El origen de la Virgen del Tepeyac estaba allí, según Servando y no en la fincada tradición de las apariciones, ya cuestionada por entonces, debido a su ''peligrosidad" que la haría desembocar en emblema independentista, tal como lo vió el arzobispo Núñez de Haro, quien por dos meses fue tanto arzobispo como virrey en 1787, tras la muerte de Bernardo de Gálvez.

Corre por las páginas del libro la presencia ineludible de don Edmundo O'Gorman (ahora objeto de homenaje) cuyo Destierro de sombras todos sus discípulos, directos e indirectos estudiamos. Christopher muestra algunos desacuerdos con el maestro. El principal cuestionamiento que le hace está en la postura historicista de éste.

Don Edmundo conjetura una conspiración, debido a que se excede en el ejercicio de una virtud historiográfica que exige que cada acontecimiento histórico -nada menos que la Independencia de México- goce de antecedentes verificables: la disidencia criolla habría utilizado al fraile como anzuelo, ''cosa posible, pero no comprobada".

Recuerda además el autor que hubo quienes se suicidaron (bajo la amenaza de ser quemados vivos en la hoguera inquisitorial) acusados de cizaña e infidelidad, debido a sus simpatías republicanas.

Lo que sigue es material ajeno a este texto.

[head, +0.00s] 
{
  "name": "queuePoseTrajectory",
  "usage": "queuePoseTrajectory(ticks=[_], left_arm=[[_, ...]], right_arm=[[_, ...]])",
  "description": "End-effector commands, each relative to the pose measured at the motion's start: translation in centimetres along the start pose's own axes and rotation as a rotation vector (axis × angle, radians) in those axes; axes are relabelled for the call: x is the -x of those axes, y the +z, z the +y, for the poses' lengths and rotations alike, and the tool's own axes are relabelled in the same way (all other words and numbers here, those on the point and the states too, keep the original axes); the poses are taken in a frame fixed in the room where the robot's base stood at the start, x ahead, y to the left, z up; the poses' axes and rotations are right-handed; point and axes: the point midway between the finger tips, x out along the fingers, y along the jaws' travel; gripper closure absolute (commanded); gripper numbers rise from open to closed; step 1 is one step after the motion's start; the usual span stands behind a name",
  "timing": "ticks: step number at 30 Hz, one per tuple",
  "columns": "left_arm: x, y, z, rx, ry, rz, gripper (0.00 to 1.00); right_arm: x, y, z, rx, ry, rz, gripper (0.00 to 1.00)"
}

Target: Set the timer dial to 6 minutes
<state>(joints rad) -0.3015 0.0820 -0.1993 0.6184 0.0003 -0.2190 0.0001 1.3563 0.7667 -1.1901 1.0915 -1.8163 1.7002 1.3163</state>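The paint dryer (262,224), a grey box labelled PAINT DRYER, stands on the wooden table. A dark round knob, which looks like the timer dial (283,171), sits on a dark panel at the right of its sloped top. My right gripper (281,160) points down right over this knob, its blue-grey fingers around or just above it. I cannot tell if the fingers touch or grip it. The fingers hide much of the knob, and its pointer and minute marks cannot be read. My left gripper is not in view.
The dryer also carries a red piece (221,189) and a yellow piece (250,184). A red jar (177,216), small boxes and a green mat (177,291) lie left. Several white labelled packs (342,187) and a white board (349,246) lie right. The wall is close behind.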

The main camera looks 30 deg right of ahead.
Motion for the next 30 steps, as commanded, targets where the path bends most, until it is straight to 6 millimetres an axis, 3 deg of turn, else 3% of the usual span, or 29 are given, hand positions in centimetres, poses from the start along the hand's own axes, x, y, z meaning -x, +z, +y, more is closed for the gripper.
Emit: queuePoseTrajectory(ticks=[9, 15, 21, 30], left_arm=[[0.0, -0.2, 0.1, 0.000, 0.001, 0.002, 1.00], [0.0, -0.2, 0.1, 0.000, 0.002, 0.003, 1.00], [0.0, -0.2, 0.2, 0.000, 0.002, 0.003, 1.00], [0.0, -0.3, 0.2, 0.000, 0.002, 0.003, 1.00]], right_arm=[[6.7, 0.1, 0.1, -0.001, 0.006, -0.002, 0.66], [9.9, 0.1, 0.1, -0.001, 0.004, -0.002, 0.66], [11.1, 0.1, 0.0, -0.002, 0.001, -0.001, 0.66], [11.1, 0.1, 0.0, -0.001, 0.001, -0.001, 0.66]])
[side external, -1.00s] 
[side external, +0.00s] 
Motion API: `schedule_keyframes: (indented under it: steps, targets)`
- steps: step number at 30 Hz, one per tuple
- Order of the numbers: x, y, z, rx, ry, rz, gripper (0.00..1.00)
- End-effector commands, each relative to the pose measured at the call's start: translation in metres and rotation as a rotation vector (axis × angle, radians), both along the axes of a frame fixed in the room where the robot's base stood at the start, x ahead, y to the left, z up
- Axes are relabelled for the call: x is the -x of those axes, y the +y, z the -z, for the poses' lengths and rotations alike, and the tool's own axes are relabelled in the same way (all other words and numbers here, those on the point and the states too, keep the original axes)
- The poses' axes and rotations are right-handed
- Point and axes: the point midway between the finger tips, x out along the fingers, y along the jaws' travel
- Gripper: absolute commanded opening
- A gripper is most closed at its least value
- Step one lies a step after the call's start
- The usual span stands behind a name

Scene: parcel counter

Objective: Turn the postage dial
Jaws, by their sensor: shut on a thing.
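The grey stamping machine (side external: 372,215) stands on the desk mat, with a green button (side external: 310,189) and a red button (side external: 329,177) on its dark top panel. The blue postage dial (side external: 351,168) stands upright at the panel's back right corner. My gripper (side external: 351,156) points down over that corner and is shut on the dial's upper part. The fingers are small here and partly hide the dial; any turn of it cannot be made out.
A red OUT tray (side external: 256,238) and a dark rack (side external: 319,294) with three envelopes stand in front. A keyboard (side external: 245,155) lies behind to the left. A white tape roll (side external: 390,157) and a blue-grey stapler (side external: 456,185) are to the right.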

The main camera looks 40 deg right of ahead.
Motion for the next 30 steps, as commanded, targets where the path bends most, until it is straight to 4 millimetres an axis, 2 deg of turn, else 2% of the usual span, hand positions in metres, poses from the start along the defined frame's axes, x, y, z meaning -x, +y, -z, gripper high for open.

De no haber sido una personalidad importantísima en la historia americana, fray Servando sería recordado como ''un gran escritor, el primero entre nosotros que memorizó su vida como literatura (...)" Eso no equivale a que el doctor Mier se hubiera propuesto, siquiera imaginar, que sus palabras fueran a convertirse ''en verdades absolutas para la mayoría de sus biógrafos y comentaristas". De sus escritos nace una figura que se encuentra en las fronteras barrocas entre la autobiografía y la ficción, un poco al modo de Casanova, se nos advierte. El veneciano se sirvió de la rica tradición galante y el padre Mier adoptó la escritura picaresca. En todo caso, ''la mentira romántica es la más apetecida de las narraciones".

Un atractivo más concierne a los periplos de fray Servando en Europa, sus escapes de prisiones, tanto que ''el más conspicuo de los criminales poco hubiera podido enseñarle al viejo pícaro que pasó, descontando las salutíferas fugas vacacionales, más de una década de su vida preso en todas las variedades de la reclusión civil, militar y eclesiástica de la época".

No era tan viejo fray Servando. En el presidio de San Juan de Ulúa, donde llegó el 2 de agosto de 1820, tenemos a un hombre de 57 años, ''criatura indomable, casi monstruosa por su fuerza y astucia, que el novelista Reinaldo Arenas percibió". El narrador cubano recreó a fray Servando en El mundo alucinante (1968).

En materia de teatro, me resulta imposible no mencionar a Flavio González Mello con 1822. El año en que fuimos imperio. Además de fuente confiable, el contenido del volumen de 800 páginas es tan ágil que se lee de un tirón. Es de la misma calaña que el Wilde, de Richard Ellman, o el Wittgenstein, de Monk.